**WHAT TO DO:** Keep the pictures out of the copy and repeat the records exactly.

━━━━━━━━━━━━━━━━━━━━

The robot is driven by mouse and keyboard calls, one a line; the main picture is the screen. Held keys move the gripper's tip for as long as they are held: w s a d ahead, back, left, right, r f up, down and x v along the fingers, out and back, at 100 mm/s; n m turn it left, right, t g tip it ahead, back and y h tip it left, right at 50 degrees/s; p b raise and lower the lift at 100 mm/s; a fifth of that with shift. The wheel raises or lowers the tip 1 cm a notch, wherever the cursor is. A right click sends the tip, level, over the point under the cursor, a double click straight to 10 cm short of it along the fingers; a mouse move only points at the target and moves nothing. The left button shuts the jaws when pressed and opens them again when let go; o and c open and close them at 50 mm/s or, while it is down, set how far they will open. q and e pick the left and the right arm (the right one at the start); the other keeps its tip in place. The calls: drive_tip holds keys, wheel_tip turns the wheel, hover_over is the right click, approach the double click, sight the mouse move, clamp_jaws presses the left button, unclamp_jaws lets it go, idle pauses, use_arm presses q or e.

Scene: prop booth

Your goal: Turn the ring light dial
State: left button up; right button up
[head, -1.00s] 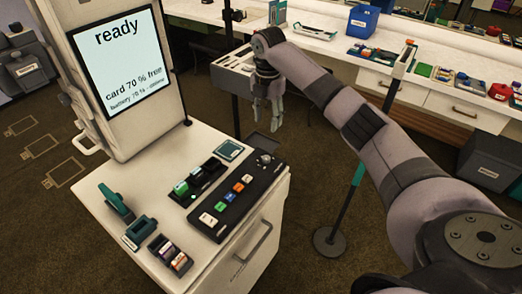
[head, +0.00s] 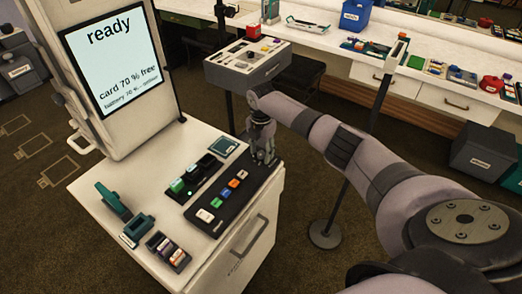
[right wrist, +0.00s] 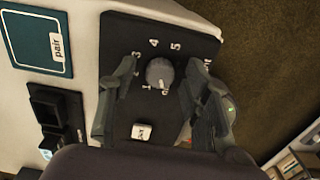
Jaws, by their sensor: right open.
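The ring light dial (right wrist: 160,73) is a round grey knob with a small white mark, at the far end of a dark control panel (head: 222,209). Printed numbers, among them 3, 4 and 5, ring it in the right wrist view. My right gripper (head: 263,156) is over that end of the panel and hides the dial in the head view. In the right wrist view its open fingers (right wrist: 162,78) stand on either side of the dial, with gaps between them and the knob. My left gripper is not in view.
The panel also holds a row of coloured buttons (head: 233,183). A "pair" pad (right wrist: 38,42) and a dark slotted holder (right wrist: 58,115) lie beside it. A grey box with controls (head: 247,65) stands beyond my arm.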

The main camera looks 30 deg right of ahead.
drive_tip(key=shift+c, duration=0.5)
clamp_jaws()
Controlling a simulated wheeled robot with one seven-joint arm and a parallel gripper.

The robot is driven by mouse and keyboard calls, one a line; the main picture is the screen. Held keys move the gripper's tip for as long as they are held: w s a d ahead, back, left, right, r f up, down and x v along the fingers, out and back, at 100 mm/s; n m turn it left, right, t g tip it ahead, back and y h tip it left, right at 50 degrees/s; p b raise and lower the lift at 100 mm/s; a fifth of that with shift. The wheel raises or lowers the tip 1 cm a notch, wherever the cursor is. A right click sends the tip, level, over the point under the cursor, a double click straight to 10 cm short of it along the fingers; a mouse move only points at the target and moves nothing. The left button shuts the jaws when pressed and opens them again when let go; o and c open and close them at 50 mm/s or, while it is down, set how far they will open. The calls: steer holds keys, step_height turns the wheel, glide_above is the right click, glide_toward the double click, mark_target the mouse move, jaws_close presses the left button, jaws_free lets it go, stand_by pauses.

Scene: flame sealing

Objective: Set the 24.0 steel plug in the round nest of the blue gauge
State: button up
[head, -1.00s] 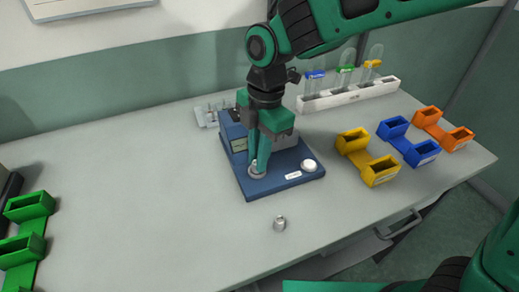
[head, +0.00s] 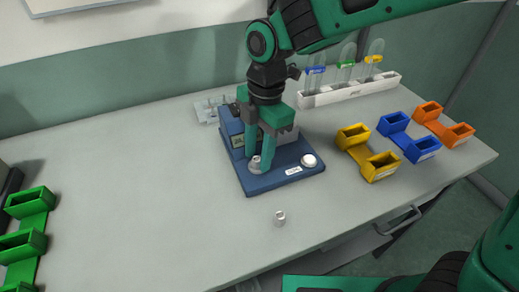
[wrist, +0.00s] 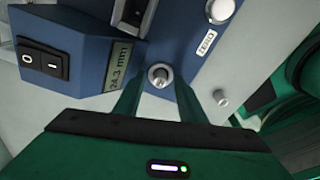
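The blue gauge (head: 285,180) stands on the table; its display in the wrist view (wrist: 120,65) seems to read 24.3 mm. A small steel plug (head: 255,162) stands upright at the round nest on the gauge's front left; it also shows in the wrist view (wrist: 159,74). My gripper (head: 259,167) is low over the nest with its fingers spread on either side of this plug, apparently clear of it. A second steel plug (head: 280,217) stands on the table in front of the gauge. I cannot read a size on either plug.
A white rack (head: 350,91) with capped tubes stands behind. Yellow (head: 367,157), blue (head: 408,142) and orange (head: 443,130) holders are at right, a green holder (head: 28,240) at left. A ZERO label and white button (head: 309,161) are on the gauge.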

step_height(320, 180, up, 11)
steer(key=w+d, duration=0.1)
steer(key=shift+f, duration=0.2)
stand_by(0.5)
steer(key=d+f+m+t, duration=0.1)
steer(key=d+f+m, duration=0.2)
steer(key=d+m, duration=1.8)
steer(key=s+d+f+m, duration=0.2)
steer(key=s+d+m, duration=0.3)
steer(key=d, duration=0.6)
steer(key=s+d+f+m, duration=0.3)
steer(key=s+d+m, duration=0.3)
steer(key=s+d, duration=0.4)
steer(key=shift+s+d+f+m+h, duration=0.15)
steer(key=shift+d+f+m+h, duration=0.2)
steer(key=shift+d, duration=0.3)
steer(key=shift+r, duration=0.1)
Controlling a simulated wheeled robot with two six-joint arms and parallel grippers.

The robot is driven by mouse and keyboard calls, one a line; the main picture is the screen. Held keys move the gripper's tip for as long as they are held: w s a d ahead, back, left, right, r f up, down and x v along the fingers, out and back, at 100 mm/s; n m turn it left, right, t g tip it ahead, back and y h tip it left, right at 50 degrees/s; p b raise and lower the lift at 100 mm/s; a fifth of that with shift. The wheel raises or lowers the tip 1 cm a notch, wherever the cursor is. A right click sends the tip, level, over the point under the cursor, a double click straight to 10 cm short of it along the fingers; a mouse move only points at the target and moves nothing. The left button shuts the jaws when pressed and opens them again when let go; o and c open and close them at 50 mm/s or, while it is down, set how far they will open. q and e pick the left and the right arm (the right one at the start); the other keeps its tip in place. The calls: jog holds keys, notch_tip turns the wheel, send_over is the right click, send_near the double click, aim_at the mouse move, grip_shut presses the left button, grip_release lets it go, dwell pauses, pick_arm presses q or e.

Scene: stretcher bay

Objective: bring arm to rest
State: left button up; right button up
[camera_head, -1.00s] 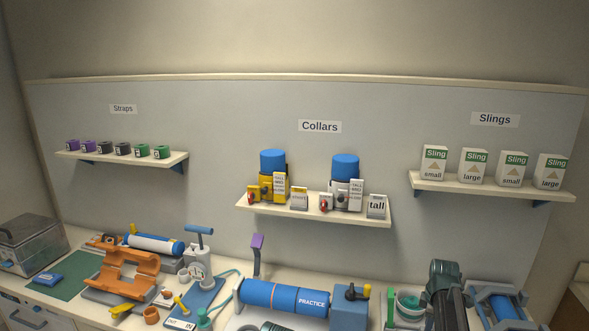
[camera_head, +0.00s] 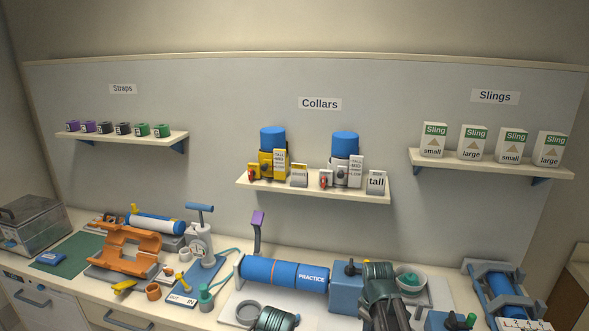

━━━━━━━━━━━━━━━━━━━━

**COMPLETED TASK:**
The robot is driven by mouse and keyboard calls, one a line; the main picture is the screen. Held keys move the gripper's tip for as long as they are held: w s a d ahead, back, left, right, r f up, down and x v along the fingers, out and back, at 100 mm/s; n m turn it left, right, t g tip it ahead, back and y h tip it left, right at 50 degrees/s; p b raise and lower the lift at 100 mm/s; a fifth of that with shift. The wheel raises or lowers the tip 1 cm a notch, wherever the cursor is. A right click sends the tip, level, over the point under the cursor, a double click straight to 10 cm short of it along the fingers; a mouse move only points at the target and moves nothing. The left button shuts the jaws when pressed and opens them again when let go; o and c open and close them at 50 mm/s or, while it is down, set how far they will open. q and e pick the left and the right arm (the right one at the start); the other keeps its tip in place. The calls: drive_tip holds keys, wheel_tip turns the wheel, hover_over is the right click, approach the double click, sight the mouse move, clamp_jaws presses the left button, unclamp_jaws lets it go, idle pauses, use_arm presses q or e.

Scene: prop booth

Your goal: Turn the ring light dial
State: left button up; right button up
[head, -1.00s] 
[head, +0.00s] 
[right wrist, +0.00s] 
Jaws, by their sensor: right open.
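The ring light dial (right wrist: 160,73) is a round grey knob with a small white mark, at the far end of a dark control panel (head: 222,209). Printed numbers, among them 3, 4 and 5, ring it in the right wrist view. My right gripper (head: 263,156) is over that end of the panel and hides the dial in the head view. In the right wrist view its open fingers (right wrist: 162,78) stand on either side of the dial, with gaps between them and the knob. My left gripper is not in view.
The panel also holds a row of coloured buttons (head: 233,183). A "pair" pad (right wrist: 38,42) and a dark slotted holder (right wrist: 58,115) lie beside it. A grey box with controls (head: 247,65) stands beyond my arm.

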The main camera looks 30 deg right of ahead.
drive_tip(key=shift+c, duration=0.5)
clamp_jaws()
Controlling a simulated wheeled robot with one seven-joint arm and a parallel gripper.

The robot is driven by mouse and keyboard calls, one a line; the main picture is the screen. Held keys move the gripper's tip for as long as they are held: w s a d ahead, back, left, right, r f up, down and x v along the fingers, out and back, at 100 mm/s; n m turn it left, right, t g tip it ahead, back and y h tip it left, right at 50 degrees/s; p b raise and lower the lift at 100 mm/s; a fifth of that with shift. The wheel raises or lowers the tip 1 cm a notch, wherever the cursor is. A right click sends the tip, level, over the point under the cursor, a double click straight to 10 cm short of it along the fingers; a mouse move only points at the target and moves nothing. The left button shuts the jaws when pressed and opens them again when let go; o and c open and close them at 50 mm/s or, while it is down, set how far they will open. The calls: steer holds keys, step_height turns the wheel, glide_above is the right click, glide_toward the double click, mark_target the mouse move, jaws_close presses the left button, jaws_free lets it go, stand_by pauses.

Scene: flame sealing

Objective: Set the 24.0 steel plug in the round nest of the blue gauge
State: button up
[head, -1.00s] 
[head, +0.00s] 
[wrist, +0.00s] 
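The blue gauge (head: 285,180) stands on the table; its display in the wrist view (wrist: 120,65) seems to read 24.3 mm. A small steel plug (head: 255,162) stands upright at the round nest on the gauge's front left; it also shows in the wrist view (wrist: 159,74). My gripper (head: 259,167) is low over the nest with its fingers spread on either side of this plug, apparently clear of it. A second steel plug (head: 280,217) stands on the table in front of the gauge. I cannot read a size on either plug.
A white rack (head: 350,91) with capped tubes stands behind. Yellow (head: 367,157), blue (head: 408,142) and orange (head: 443,130) holders are at right, a green holder (head: 28,240) at left. A ZERO label and white button (head: 309,161) are on the gauge.

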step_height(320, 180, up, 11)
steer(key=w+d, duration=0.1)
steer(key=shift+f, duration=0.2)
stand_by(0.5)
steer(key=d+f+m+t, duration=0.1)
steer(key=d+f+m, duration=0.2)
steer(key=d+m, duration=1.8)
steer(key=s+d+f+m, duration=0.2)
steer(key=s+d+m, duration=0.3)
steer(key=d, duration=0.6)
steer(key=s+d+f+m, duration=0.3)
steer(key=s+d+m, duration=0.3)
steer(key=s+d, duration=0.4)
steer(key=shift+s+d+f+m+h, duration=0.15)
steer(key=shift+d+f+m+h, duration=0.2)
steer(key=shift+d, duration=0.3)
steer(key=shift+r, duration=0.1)
Controlling a simulated wheeled robot with two six-joint arms and parallel grippers.

The robot is driven by mouse and keyboard calls, one a line; the main picture is the screen. Held keys move the gripper's tip for as long as they are held: w s a d ahead, back, left, right, r f up, down and x v along the fingers, out and back, at 100 mm/s; n m turn it left, right, t g tip it ahead, back and y h tip it left, right at 50 degrees/s; p b raise and lower the lift at 100 mm/s; a fifth of that with shift. The wheel raises or lowers the tip 1 cm a notch, wherever the cursor is. A right click sends the tip, level, over the point under the cursor, a double click straight to 10 cm short of it along the fingers; a mouse move only points at the target and moves nothing. The left button shuts the jaws when pressed and opens them again when let go; o and c open and close them at 50 mm/s or, while it is down, set how far they will open. q and e pick the left and the right arm (the right one at the start); the other keeps its tip in place. The calls: jog holds keys, notch_tip turns the wheel, send_over is the right click, send_near the double click, aim_at the mouse move, grip_shut presses the left button, grip_release lets it go, dwell pauses, pick_arm presses q or e.

Scene: stretcher bay

Objective: bring arm to rest
State: left button up; right button up
[camera_head, -1.00s] 
[camera_head, +0.00s] 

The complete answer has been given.